* Problem to work on: Write out nothing but the lines from the one containing "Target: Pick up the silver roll" through the last line below, both included, and without the pictures.

* Dataset extract:
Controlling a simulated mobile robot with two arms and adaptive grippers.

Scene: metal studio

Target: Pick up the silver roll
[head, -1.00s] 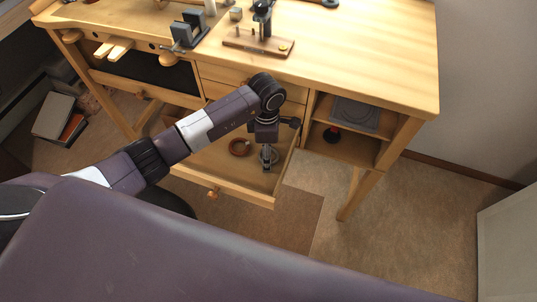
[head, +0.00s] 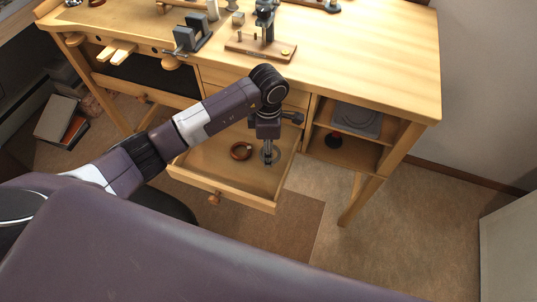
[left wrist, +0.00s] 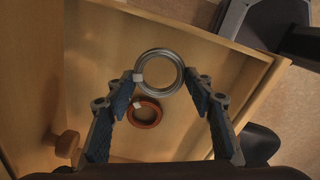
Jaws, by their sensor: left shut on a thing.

* Solution for this exercise:
Target: Pick up the silver roll
[head, -1.00s] 
[head, +0.00s] 
[left wrist, +0.00s] 
Jaws, by their sensor: left shut on a thing.

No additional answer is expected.